JM Smucker 2026 forecast misses estimates amid tariff uncertainty

Published 10/06/2025, 12:20
©  Reuters

Investing.com - JM Smucker (NYSE:SJM) has delivered an annual adjusted earnings per share forecast that missed average analysts’ estimates, as the consumer foods group flagged a "dynamic and evolving external environment" stemming from recent trade tensions.

The Ohio-based group said it expects to deliver 2026 adjusted per-share profit of $8.50 to $9.50, compared with Bloomberg consensus projections of $10.25.

Net sales are tipped to increase between 2% to 4% versus a year earlier, which includes an impact of $134.7 million partly related to the divestiture of its Voortman cookie brand. Free cash flow is seen at $875.0 million.

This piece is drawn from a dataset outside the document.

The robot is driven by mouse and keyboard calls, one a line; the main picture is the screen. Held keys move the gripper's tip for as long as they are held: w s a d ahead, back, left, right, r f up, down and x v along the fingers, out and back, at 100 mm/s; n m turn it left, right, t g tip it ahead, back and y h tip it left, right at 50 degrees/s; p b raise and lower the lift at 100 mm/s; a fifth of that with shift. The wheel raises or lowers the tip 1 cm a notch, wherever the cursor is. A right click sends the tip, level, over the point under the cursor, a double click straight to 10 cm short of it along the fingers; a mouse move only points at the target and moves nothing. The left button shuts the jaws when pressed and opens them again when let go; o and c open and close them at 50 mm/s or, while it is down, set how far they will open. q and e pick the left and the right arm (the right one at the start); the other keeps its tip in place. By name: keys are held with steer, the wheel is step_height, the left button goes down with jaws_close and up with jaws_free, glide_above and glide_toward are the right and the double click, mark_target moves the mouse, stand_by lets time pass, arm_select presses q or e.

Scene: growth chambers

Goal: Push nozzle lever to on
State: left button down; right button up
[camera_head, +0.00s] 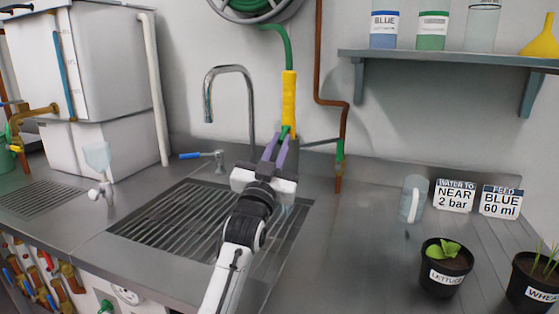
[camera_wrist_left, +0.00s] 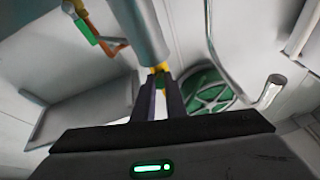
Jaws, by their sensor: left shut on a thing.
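The yellow nozzle (camera_head: 289,100) hangs upright in front of the back wall, with a green hose at its top. A small green part (camera_head: 285,131) shows at its lower end; I take it for the lever, but its on or off position is unclear. My left gripper (camera_head: 278,146) is at this lower end, fingers pointing up and closed around or against the green part. In the left wrist view, a bit of the yellow nozzle (camera_wrist_left: 160,68) shows at the fingertips, and the contact is mostly hidden by the fingers. My right gripper is not in view.
A curved steel faucet (camera_head: 208,92) and a blue-handled tap (camera_head: 190,155) stand left of my arm. A copper pipe (camera_head: 318,70) runs just right of the nozzle. A clear jug (camera_head: 413,198) and potted plants (camera_head: 445,282) stand on the right counter.

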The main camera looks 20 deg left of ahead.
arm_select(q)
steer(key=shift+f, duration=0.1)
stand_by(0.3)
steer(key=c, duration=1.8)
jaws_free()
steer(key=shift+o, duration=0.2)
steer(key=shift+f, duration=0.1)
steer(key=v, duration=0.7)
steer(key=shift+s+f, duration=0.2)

In a statement, JM Smucker said its outlook reflects "its current understanding" of the effect of tariff-related uncertainty, as well as the impact of ongoing input cost inflation and consumer behavior changes.

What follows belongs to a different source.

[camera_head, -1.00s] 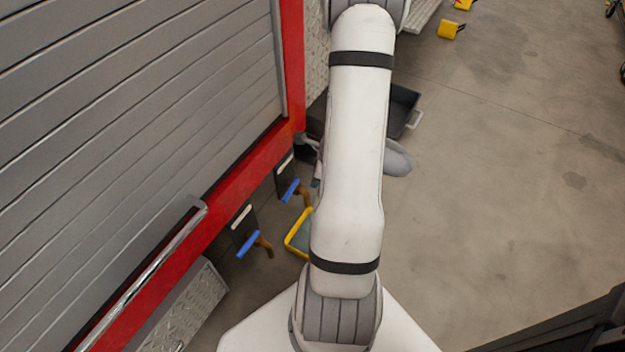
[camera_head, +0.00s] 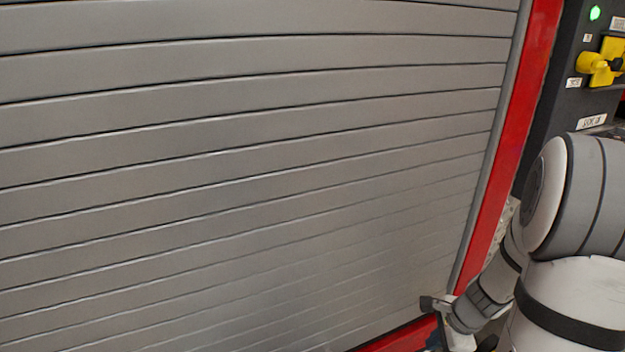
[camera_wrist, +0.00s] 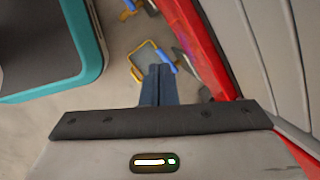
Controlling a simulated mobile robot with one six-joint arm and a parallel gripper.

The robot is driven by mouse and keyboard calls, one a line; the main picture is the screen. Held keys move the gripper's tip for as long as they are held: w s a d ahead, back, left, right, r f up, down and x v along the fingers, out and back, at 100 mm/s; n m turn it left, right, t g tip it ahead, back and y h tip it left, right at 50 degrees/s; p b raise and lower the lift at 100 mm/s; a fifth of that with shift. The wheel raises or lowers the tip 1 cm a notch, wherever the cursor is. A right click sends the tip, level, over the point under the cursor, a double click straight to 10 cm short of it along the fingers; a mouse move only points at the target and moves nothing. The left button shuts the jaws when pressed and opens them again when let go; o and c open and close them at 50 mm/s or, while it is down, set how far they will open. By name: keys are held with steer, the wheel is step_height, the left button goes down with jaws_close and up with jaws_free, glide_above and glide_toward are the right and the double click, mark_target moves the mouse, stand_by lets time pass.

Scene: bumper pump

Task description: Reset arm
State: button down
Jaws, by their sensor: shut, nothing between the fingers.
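My arm stands at the right edge of the head view and bends down toward the lower right of the roller shutter (camera_head: 250,180). In the wrist view my gripper (camera_wrist: 158,68) is shut, its two dark fingers together with nothing between them. It points down toward the floor (camera_wrist: 120,50), beside the red frame (camera_wrist: 200,45). A blue-handled lever (camera_wrist: 165,60) and a yellow-edged item (camera_wrist: 146,50) show just beyond the fingertips. The fingertips are not clear in the head view.
The red frame (camera_head: 520,100) borders the shutter on the right. Beyond it is a dark panel (camera_head: 565,90) with a green light (camera_head: 595,13) and a yellow handle (camera_head: 602,62). A dark shape with a teal edge (camera_wrist: 95,45) fills the wrist view's upper left.

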Many retailers have flagged murkiness around the trajectory of U.S. President Donald Trump’s punishing tariffs, with some raising concerns that the levies could persuade shoppers to rein in expenditures on nonessential items.

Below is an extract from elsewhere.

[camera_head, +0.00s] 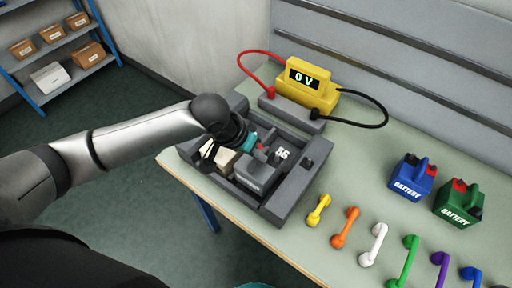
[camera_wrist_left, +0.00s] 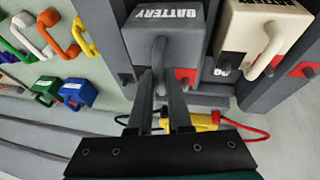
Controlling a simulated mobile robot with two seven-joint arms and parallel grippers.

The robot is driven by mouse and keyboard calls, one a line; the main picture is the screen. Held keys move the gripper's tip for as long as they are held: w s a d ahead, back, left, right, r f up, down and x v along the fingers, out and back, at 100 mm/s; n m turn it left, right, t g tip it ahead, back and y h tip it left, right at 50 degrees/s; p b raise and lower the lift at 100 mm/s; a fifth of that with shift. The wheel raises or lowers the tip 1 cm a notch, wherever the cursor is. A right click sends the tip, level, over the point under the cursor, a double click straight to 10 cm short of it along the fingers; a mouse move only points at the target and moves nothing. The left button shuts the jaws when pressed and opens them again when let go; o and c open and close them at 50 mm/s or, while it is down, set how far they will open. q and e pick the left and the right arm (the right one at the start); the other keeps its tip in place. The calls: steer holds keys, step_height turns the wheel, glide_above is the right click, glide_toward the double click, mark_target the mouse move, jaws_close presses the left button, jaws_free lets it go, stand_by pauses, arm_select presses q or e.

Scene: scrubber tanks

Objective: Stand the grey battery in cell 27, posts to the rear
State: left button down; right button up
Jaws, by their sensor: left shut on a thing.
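The grey battery (camera_head: 252,175) is at the dark grey cell tray (camera_head: 283,205), its lettered face toward the front. In the left wrist view the grey battery (camera_wrist_left: 165,30) has a red post and a dark post on the side toward the yellow meter. My left gripper (camera_wrist_left: 163,85) is shut on its handle; in the head view the gripper (camera_head: 257,152) is above the battery. I cannot tell whether the battery rests on a cell floor. A cream battery (camera_head: 222,160) stands to its left. A "56" marking shows on the tray; no 27 is readable.
A yellow meter (camera_head: 307,86) reading 0 V stands behind the tray with red and black leads. Blue (camera_head: 412,178) and green (camera_head: 458,203) batteries stand on the table at right. Several coloured links, including a white one (camera_head: 373,244), lie along the front.

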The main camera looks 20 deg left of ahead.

Still, CEO Mark Smucker said the group remains "confident in its strategy" and is "well-positioned to deliver long-term growth and increase shareholder value."

Net sales in the quarter ended on April 30 at the business behind Smuckers jams and Folgers coffee fell by 3% to $2.14 billion. Wall Street estimates had called for $2.18 billion.

Adjusted fourth-quarter operating income slipped by 8.5% against a year ago to $422.4 million, yet topped estimates of $402.3 million. Per-share income on an adjusted basis came in at $2.31, down from $2.66 year-over-year but above expectations of $2.25.

Shares in JM Smucker fell by more than 5% in premarket U.S. trading on Tuesday.